---- DATA FOR PROCESSING

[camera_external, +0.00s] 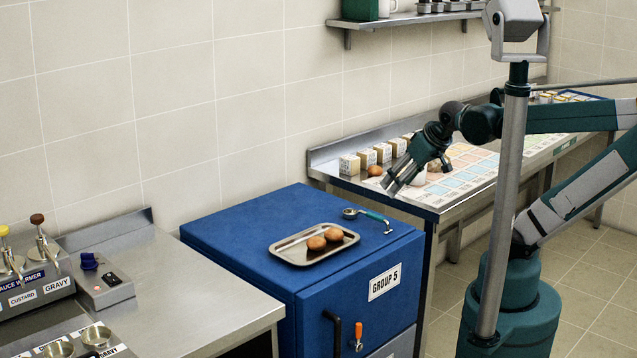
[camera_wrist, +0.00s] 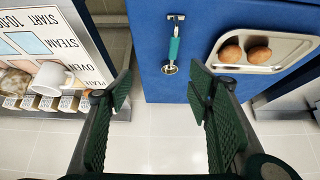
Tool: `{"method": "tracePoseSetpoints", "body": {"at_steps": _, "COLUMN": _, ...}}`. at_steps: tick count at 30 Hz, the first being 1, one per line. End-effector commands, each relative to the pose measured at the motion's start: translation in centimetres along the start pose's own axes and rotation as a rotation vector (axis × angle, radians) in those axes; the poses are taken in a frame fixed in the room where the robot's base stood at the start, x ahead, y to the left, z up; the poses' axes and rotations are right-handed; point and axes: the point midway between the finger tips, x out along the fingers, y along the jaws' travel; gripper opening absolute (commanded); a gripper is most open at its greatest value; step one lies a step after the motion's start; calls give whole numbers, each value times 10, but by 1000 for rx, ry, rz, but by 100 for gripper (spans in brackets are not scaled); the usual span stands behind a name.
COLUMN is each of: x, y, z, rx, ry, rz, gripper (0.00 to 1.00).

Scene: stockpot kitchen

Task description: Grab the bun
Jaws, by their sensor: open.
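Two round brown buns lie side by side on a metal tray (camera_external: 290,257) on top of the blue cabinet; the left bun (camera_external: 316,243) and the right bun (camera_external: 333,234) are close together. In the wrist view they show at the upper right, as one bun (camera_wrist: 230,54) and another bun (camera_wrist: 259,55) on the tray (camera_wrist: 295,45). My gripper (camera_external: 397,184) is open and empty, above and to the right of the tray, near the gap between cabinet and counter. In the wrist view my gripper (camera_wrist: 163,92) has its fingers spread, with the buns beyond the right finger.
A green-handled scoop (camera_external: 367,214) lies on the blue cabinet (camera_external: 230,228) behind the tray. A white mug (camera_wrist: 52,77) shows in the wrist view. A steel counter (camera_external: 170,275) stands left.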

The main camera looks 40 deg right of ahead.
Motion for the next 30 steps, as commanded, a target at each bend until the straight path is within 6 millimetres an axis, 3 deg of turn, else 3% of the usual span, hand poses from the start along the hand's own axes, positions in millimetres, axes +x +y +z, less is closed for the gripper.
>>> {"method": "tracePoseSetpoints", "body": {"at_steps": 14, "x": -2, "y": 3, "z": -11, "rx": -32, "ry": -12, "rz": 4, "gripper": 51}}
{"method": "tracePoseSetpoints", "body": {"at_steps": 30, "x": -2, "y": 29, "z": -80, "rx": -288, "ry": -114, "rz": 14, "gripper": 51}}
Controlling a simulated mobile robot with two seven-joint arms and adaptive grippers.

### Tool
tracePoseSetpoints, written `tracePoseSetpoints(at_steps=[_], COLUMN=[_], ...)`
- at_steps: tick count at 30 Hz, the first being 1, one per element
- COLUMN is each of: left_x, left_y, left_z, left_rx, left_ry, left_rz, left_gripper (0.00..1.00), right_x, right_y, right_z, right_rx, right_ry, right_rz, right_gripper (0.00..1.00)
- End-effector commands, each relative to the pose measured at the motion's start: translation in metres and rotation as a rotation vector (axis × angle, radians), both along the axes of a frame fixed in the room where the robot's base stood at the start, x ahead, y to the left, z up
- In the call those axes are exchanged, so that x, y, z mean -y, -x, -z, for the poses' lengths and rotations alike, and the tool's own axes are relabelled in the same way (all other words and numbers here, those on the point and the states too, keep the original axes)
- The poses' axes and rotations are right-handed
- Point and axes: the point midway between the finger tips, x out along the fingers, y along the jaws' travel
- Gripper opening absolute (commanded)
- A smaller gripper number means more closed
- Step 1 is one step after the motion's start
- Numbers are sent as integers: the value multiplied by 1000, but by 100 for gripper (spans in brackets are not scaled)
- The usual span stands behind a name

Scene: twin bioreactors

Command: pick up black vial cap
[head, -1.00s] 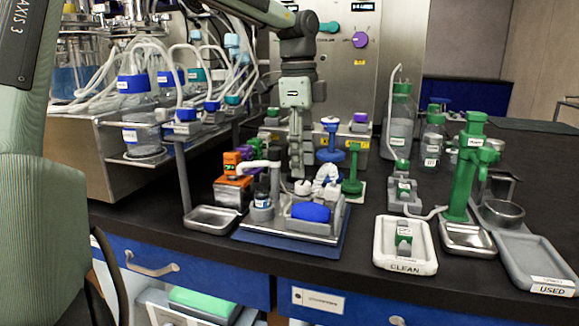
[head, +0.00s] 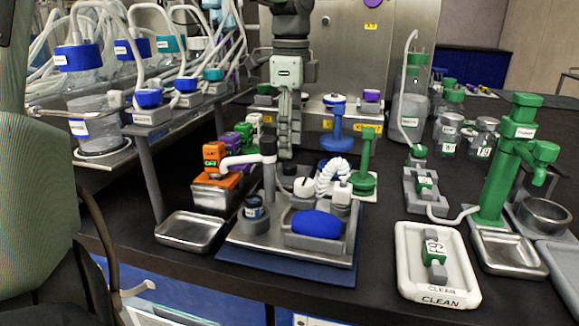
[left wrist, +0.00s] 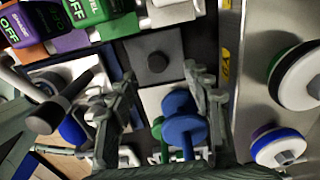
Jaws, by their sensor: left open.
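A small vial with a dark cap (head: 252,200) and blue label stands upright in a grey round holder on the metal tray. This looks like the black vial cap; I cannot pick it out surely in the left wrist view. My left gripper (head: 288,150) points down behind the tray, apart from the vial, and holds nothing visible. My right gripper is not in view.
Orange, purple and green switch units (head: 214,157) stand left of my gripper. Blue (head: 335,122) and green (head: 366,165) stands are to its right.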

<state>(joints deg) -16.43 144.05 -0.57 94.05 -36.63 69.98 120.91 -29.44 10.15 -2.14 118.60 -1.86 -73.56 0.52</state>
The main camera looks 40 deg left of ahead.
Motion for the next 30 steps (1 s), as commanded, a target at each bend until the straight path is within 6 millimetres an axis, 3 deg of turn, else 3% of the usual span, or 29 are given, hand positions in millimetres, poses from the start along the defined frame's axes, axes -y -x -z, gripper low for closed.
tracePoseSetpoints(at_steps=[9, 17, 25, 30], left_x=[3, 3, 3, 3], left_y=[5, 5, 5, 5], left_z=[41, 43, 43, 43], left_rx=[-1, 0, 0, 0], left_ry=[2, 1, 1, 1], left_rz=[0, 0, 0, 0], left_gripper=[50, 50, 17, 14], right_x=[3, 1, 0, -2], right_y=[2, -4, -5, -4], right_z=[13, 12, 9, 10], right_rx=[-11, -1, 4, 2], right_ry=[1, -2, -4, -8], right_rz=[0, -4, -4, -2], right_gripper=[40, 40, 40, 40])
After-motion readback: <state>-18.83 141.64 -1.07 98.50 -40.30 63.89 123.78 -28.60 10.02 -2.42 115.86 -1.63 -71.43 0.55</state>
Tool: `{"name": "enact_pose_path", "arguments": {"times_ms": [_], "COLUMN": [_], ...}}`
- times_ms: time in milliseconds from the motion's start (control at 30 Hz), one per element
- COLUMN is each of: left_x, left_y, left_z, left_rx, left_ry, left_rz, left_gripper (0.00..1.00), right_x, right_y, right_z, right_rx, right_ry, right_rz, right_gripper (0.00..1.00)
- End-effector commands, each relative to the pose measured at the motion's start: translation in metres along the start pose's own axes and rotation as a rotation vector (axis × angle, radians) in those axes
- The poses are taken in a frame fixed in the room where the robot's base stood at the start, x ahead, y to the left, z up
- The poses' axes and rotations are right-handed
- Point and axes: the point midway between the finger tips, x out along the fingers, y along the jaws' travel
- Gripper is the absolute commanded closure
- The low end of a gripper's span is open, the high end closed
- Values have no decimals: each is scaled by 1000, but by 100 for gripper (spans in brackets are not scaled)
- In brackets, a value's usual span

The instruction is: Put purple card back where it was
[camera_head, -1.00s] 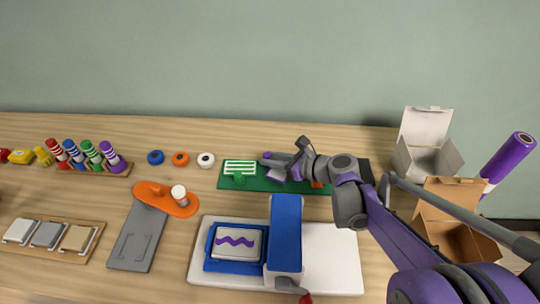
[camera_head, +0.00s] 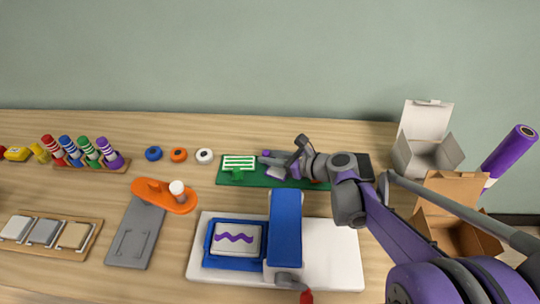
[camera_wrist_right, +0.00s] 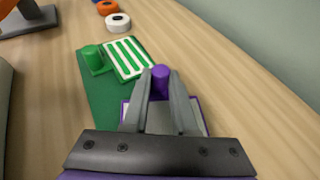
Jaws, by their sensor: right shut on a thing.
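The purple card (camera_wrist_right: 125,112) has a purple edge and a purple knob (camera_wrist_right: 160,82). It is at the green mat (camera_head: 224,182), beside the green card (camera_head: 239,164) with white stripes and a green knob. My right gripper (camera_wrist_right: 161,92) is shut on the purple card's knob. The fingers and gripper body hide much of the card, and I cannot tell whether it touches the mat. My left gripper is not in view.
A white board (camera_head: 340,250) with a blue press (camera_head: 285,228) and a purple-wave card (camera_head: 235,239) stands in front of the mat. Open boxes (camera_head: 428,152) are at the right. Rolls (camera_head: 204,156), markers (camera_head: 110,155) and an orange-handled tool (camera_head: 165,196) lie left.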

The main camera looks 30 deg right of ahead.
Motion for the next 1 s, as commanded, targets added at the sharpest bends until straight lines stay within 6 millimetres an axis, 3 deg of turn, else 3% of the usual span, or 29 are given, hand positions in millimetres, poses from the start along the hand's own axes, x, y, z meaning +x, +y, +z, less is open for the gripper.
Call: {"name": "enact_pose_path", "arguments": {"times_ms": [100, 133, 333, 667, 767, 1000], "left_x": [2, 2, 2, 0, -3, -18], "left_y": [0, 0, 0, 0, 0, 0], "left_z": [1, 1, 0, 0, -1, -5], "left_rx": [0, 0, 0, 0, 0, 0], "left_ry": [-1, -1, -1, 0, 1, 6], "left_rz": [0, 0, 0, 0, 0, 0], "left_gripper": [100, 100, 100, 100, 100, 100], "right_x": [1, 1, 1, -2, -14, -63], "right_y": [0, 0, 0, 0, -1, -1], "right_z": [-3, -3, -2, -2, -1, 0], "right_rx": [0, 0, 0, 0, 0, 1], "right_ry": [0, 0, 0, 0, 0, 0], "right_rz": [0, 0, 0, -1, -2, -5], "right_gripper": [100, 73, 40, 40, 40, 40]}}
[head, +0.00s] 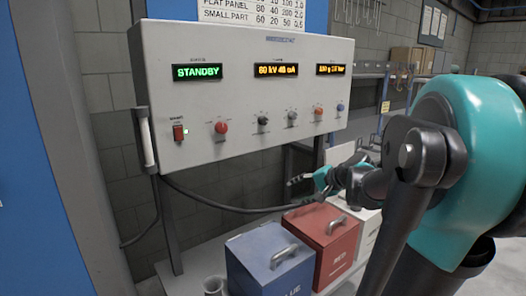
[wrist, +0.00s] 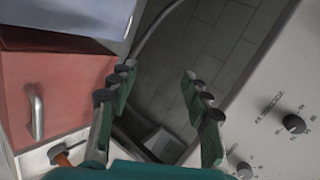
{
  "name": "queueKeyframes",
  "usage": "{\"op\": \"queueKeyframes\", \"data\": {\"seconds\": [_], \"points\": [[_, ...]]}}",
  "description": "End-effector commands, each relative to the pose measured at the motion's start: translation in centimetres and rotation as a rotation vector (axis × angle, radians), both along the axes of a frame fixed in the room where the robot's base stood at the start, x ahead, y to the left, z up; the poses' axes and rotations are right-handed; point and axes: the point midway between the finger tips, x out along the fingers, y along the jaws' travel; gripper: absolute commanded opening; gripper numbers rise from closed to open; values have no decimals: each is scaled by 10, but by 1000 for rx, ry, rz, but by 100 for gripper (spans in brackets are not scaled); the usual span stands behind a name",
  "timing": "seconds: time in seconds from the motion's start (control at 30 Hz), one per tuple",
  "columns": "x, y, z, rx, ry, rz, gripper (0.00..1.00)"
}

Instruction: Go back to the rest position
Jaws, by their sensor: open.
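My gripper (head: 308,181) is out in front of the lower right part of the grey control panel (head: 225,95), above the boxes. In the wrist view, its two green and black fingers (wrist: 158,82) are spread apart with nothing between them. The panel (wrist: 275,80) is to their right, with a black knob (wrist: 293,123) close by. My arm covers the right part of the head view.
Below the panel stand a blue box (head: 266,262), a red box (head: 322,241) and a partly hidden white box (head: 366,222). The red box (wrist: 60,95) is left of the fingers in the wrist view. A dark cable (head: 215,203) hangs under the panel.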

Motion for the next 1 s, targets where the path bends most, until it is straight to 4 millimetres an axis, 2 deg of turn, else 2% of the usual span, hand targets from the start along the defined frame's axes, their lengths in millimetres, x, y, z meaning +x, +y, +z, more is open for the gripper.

--------

STATED PROBLEM: In the entries above, find each line with the word "absolute" and show it.

COMPLETE OUTPUT:
Tool: `{"method": "tracePoseSetpoints", "body": {"at_steps": _, "COLUMN": _, ...}}`. at_steps: tick count at 30 Hz, the first being 1, one per line. End-effector commands, each relative to the pose measured at the motion's start: translation in centimetres along the start pose's own axes and rotation as a rotation vector (axis × angle, radians) in those axes; the poses are taken in a frame fixed in the room where the robot's base stood at the start, x ahead, y to the left, z up; the poses' axes and rotations are right-handed; point and axes: the point midway between the finger tips, x out along the fingers, y along the jaws' travel; gripper opening absolute (commanded); a gripper is most open at its greatest value; step one lies a step after the motion's start; calls give whole numbers, each value times 10, but by 1000 for rx, ry, rz, but by 100 for gripper (spans in brackets are not scaled); the usual span stands behind a name.
- Gripper opening absolute (commanded)
- Gripper is the absolute commanded closure
  "description": "End-effector commands, each relative to the pose measured at the motion's start: translation in centimetres and rotation as a rotation vector (axis × angle, radians), both along the axes of a frame fixed in the room where the robot's base stood at the start, x ahead, y to the left, z up; the poses' axes and rotations are right-handed; point and axes: the point midway between the finger tips, x out along the fingers, y along the jaws' travel; gripper: absolute commanded opening; gripper numbers rise from closed to open; values have no decimals: each is scaled by 10, but by 1000 for rx, ry, rz, but by 100 for gripper (spans in brackets are not scaled); the usual span stands behind a name",

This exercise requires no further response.